Für mich ist ihr Entstehungsprozess das Wesentliche. Die Frage, ob sie „fertig“ ist, kann ich zu diesem Zeitpunkt noch gar nicht beantworten. Ich vermute, würde sich dieser Raum im Atelier in Köln befinden, würde ich weiterzeichnen, Schicht um Schicht, um am Ende, wie sich Claudia ausdrückte, in einer dunklen Kammer zu stehen.
Vielleicht ist gerade die Unvollkommenheit dieser Zeichnung eine Zustandsbeschreibung dieses Jahres und dieser Zeit.

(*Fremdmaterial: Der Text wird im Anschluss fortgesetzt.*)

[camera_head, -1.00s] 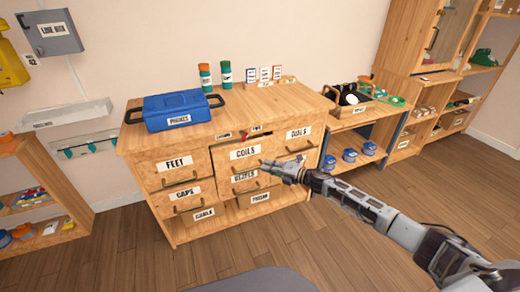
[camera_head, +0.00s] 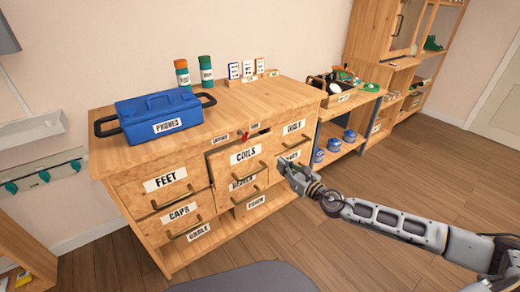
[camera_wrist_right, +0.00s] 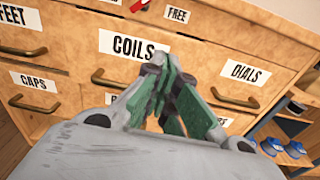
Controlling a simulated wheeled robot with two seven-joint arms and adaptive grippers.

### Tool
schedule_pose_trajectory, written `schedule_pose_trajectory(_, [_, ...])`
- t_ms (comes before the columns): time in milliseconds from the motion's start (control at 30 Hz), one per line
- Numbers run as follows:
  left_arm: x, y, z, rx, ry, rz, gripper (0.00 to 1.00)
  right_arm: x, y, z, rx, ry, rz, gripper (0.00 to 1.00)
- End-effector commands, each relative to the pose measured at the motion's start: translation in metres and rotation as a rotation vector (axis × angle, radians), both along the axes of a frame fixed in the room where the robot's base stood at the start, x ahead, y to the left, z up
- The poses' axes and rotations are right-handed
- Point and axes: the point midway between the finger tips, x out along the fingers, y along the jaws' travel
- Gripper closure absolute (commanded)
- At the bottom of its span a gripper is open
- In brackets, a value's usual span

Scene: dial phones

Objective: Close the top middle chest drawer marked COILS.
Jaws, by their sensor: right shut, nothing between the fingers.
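The wooden chest carries the COILS drawer (camera_head: 222,165) in its top middle, with a white label and a brass handle. Its front stands out a little from its neighbours, with a dark gap along its top edge. It also shows in the right wrist view (camera_wrist_right: 112,62). My right gripper (camera_head: 281,163) is shut and empty, just right of the COILS front in the head view. In the wrist view its green-padded fingers (camera_wrist_right: 160,62) overlap the right side of that front; contact cannot be told. My left gripper is not in view.
The FEET drawer (camera_head: 140,195) is to the left, the DIALS drawer (camera_wrist_right: 262,88) to the right. A blue PHONES box (camera_head: 160,112) and two bottles (camera_head: 183,76) stand on the chest top. A low shelf (camera_head: 345,150) is at the right.

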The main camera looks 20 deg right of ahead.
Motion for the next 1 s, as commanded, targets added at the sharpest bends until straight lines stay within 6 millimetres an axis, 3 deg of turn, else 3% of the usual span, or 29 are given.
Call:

„Ich kehre damit zu den eingangs genannten allgemeinen Charakteristika des Spiels zurück, nämlich dem Begehren, das, was ich nicht in der Hand habe, zu bewältigen, das Unbeherrschbare zu beherrschen, und der Rausch, die Transzendenz oder auch die Wiederholung verhilft mir dazu, indem ich mich ihm anverwandle, d.h. in gewisser Hinsicht die Unverfügbarkeit annehme, adaptiere, sie in mich introjiziere. Auch das ist eine Verlust-, eine Todesbewältigung, weil sie eins zu werden versucht mit dem, was mich bedroht.”

Wandzeichnungen 2018-2019
Das Horst Janssen Museum in Oldenburg besticht durch seine eigenwillige Architektur. Der Ausstellungsraum mißt 47 Meter in der Länge.
Um diese spezifische räumliche Ausdehnung zu betonen, habe ich einen Zacken auf die gebogene Wand gesetzt. Die 9 m langen und 2,5 m hohen Stellwänd habe ich mit musterartigen Motiven in roter Farbe bezeichnet.